TASK: Say how many lines contain the string "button". Give no other output.

** START **

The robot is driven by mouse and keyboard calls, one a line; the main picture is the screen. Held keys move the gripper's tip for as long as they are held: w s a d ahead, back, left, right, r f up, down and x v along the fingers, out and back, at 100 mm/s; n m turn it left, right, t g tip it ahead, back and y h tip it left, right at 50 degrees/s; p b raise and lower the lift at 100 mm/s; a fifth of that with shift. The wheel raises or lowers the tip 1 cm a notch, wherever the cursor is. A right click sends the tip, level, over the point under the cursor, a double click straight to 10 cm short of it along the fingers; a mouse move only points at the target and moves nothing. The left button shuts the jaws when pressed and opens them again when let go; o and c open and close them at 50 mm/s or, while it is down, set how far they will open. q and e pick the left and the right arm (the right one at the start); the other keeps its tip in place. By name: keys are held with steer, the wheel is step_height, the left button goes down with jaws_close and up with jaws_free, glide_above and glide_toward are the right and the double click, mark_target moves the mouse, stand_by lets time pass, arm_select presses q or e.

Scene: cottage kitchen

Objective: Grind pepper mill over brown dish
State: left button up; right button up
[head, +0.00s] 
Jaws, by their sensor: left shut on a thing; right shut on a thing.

** END **

WORKED ANSWER: 2